Aytalina

Aytalina Айталина is a beautiful, fascinating name I came across by chance a while ago and I’ve been trying like crazy to figure out its etymology. I know it’s a Russian and Kazakh(?) name and I’m almost positive that the first part of the name, ay ай comes from the Kazah word “moon”, which ultimately derives from a Proto-Turkic origin. The second part of the name is more difficult. It might be related to Kazakh tal тал “willow” or perhaps from Russian talina талина “willow” so the name could essentially be a combination of “moon” + “willow”. I’m not too sold on that latter part, though. However, the name seems to be popular, or at least common from what I’ve found, among the Yakuts, living in the Sakha Republic (also known as Yakutia), a country that is a federal subject of Russia. I mention this because the Yakuts are a Turkic ethnic group and the Yakut language is a Turkic language which ultimately derives from a Proto-Turkic source; and if the first part of Aytalina does indeed come from Proto-Turkic ay ай than it’s likely that the second part of the name also derives from a Proto-Turkic origin- but all of that is just a guess on my part. If anyone knows more about this name, like its etymology and meaning, please let me know!

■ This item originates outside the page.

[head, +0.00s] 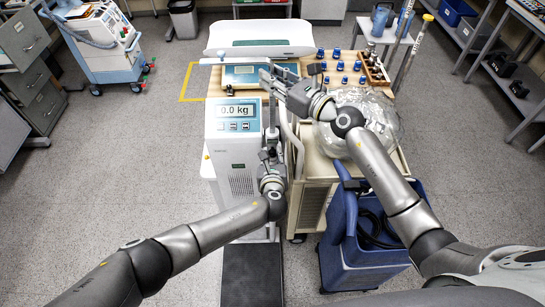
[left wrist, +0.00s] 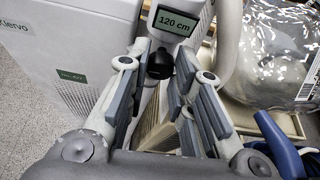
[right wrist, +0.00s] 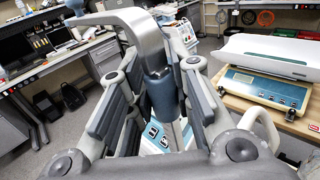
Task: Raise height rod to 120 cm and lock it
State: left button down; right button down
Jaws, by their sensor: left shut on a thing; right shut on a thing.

Origin: uncertain, most likely from a Proto-Turkic source

Meaning: uncertain, though the first part of the name may be derived from Proto-Turkic ay(ай) “moon”. The second element may be related to tal тал “willow”

Usage: Russian (Yakut origin), Yakut

Variants:

  • Aitalina

Galla

Galla is an Ancient Roman cognomen, the feminine form of Gallus which has a few possible meanings depending on its etymology:

  • the most popular is that it comes from the Latin word gallus meaning “rooster, cock” which ultimately derives from a PIE root word;
  • Gallus was also used to refer to someone who came from Gaul (Gallia in Latin), a region which now comprises France, Belgium, and parts of Germany and Italy; the name derives from Proto-Germanic *walhaz (foreigner) which may have originated from Latin Volcae, the name of a Celtic tribe which may possibly be derived from Proto-Celtic *wolkos (hawk), a word of uncertain origin (the Welsh word gwalch “hawk” derives from this) though perhaps related to Latin falco (falcon). It’s also been linked to Proto-Celtic *ulkʷos (wolf), seemingly because the Volcae fought with huge dogs, but that doesn’t seem as likely;
  • Incidentally, a gallus is also a eunuch priest of the Phrygian goddess Cybele and may be derived from a Phrygian origin;
  • Galla was also the name given to the Oromo people, an ethnic group in Ethiopia and Kenya, a word that the Oromo people consider derogatory;
  • Galla is also a Latin word meaning “oak-apple” (also known as an oak gall), derived from an uncertain origin;
  • Galla is also a surname, originating from the given name Gallus or as a nickname; it’s also an Indian surname, a variant of Kalla which seems to derive from a Telugu source.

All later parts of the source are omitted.